Sejauh ini, negara-negara tersebut, plus beberapa negara berkembang, masih berbicara dalam tahap komitmen, bukan aksi. Cina, misalnya, menyatakan bersedia menurunkan emisi karbonnya per unit GDP sebesar 40%-45% pada 2020 dibandingkan dengan level tahun 2005. "Ini aksi sukarela Pemerintah Cina berdasarkan kondisi nasional, dan ini adalah kontribusi utama Cina bagi upaya global menghadapi perubahan iklim," kata Perdana Menteri Cina, Wen Jiabao.
Walaupun niat mengurangi emisi itu tidak dalam skala nasional, menurut Yang Ailun, Manager Kampanye Greenpeace Cina, langkah Pemerintah Cina tersebut cukup positif. "Tetapi, kami pikir, Cina bisa berbuat lebih dari itu," kata Yang, seperti dikutip AFP. Hal serupa ditunjukkan Amerika Serikat. Negara adidaya ini berjanji mengumumkan target pengurangan emisinya sebelum pertemuan Copenhagen dimulai.
Presiden Amerika Serikat, Barack Obama, memang telah menyampaikan komitmennya untuk mengurangi emisi sampai 17%. Namun target ini belum direstui parlemen. Debat antara Senat dan House of Representative masih cukup sengit menyangkut persentase target pemangkasan emisi karbon. House of Representative mengajukan penurunan secara berkala, yakni 17% dari level tahun 2005 pada 2020 dan 83% pada 2050.

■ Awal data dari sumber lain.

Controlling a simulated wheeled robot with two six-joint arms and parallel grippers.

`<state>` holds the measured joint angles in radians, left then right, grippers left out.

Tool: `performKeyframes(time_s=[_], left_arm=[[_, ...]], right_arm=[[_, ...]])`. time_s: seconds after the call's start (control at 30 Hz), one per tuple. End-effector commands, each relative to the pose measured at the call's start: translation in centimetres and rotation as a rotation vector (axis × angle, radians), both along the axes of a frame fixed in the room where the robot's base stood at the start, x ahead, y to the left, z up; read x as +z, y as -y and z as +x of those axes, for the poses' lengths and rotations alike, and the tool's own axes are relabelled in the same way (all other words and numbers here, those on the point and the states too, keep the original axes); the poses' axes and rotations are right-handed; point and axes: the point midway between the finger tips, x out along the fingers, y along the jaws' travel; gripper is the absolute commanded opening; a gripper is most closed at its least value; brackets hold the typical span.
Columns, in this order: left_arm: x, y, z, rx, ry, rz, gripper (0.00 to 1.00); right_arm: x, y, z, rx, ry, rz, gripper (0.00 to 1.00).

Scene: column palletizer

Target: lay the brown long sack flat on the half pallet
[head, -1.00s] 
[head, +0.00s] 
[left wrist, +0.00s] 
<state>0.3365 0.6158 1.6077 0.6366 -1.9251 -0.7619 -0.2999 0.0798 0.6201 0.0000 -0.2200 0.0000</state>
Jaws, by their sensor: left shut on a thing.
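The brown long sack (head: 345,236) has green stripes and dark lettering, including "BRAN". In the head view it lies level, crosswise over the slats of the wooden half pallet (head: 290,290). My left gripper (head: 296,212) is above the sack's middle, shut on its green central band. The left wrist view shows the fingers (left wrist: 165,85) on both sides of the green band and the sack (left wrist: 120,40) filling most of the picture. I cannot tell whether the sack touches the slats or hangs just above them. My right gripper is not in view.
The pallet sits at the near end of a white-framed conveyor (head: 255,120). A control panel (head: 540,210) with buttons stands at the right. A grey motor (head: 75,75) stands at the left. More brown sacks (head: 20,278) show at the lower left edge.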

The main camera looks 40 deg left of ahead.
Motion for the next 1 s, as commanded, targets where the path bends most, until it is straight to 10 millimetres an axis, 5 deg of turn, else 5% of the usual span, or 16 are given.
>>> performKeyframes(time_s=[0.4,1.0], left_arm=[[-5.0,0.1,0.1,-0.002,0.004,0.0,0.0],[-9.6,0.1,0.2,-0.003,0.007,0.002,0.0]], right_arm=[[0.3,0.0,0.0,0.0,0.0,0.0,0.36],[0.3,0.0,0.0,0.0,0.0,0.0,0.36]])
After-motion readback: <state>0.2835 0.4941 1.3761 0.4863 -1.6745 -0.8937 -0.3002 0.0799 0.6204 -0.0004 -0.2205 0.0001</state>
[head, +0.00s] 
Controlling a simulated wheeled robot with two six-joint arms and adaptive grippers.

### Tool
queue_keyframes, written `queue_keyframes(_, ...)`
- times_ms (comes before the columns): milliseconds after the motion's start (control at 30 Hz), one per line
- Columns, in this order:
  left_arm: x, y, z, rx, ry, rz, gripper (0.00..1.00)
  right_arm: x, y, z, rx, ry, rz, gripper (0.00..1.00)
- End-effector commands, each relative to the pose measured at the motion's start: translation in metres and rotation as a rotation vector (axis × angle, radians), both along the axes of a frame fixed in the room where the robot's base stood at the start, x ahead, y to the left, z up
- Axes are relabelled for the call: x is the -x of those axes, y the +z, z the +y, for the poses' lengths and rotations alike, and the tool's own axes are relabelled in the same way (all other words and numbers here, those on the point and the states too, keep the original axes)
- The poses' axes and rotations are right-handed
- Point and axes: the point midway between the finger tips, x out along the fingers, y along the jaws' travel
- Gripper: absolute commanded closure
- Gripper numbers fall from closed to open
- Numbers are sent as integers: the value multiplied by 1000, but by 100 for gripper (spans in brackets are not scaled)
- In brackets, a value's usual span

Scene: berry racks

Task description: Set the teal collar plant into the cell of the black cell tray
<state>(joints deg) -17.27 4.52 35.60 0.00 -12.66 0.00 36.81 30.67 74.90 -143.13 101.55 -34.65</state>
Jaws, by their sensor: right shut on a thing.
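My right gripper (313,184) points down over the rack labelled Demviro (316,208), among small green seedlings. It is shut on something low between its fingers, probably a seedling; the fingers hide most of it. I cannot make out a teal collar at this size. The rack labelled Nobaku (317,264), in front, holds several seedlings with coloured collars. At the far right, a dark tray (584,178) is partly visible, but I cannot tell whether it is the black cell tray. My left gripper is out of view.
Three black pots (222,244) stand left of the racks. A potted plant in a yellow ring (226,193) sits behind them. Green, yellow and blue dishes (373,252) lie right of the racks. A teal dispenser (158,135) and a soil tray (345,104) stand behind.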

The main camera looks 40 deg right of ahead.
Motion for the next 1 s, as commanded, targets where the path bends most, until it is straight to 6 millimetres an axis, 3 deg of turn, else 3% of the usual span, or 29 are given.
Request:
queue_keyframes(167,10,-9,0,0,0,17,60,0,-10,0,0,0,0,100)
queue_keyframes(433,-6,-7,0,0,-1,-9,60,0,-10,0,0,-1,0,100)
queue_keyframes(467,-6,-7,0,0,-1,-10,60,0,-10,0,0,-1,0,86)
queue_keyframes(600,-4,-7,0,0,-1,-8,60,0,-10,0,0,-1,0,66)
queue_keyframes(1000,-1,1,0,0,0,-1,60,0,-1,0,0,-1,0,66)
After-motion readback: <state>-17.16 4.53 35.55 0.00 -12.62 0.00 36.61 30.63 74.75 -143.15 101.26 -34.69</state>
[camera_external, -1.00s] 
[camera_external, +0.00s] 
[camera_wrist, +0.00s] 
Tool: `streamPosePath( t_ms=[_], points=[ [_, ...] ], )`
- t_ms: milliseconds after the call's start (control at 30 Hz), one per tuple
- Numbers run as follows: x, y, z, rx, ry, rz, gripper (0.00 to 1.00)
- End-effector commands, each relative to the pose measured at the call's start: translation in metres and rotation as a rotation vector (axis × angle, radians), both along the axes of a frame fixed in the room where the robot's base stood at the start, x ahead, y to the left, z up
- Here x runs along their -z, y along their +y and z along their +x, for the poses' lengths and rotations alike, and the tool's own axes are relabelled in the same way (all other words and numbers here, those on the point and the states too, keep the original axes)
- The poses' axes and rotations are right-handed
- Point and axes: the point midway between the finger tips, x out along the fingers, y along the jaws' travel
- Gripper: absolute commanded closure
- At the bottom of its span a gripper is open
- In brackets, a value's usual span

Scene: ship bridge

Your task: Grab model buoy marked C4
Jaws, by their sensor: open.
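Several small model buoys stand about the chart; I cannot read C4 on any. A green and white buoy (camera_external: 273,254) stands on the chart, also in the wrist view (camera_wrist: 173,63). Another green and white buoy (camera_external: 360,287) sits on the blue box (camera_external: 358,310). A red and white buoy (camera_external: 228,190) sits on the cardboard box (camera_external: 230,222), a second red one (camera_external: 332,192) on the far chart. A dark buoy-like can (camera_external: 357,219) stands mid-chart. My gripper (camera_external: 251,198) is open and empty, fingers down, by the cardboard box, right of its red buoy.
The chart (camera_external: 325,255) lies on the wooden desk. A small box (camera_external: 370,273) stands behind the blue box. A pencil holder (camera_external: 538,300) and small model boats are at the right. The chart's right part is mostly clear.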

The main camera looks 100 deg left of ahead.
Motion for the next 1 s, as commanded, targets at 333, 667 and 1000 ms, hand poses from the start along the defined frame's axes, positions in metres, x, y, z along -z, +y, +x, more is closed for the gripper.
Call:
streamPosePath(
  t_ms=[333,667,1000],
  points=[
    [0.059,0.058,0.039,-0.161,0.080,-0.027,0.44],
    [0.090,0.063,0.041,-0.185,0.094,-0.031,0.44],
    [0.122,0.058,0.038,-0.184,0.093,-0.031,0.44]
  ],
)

Senat memiliki rencana lebih ambisius, yakni 20% penurunan pada 2020. Namun parlemen Amerika Serikat baru akan sampai pada pembahasan itu paling cepat tahun depan. Ini tak lain karena parlemen masih berkutat dengan proposal program kesehatan yang diajukan Presiden Obama.
Negara-negara Uni Eropa juga berniat mengurangi emisi karbon mereka sampai 30%. Sedangkan negara seperti Australia berkomitmen memangkas emisi karbon 5%-20%. Norwegia 30%, Jepang 25%, dan Rusia 10%-15%. Namun, lagi-lagi, semua itu baru niat di atas kertas. Komitmen itu harus diuji dalam meja perundingan di Copenhagen.
Masalahnya, belum lagi perundingan dimulai, muncul Copenhagen Accords yang menghebohkan itu. Jelas saja, para aktivis jadi pesimistis pertemuan kali ini bakal menghasilkan kesepakatan yang adil bagi semua negara. Apalagi jika kesepakatan itu dipaksakan menjadi komitmen bersama di akhir pertemuan.
Walhasil, keadilan iklim bak jauh panggang dari api. Menurut pihak CSF, jika Protokol Kyoto dihapus, masyarakat internasional akan kehilangan satu-satunya hukum internasional yang mengikat dalam menetapkan target komitmen kuantitatif negara maju dalam mengurangi emisi gas rumah kaca.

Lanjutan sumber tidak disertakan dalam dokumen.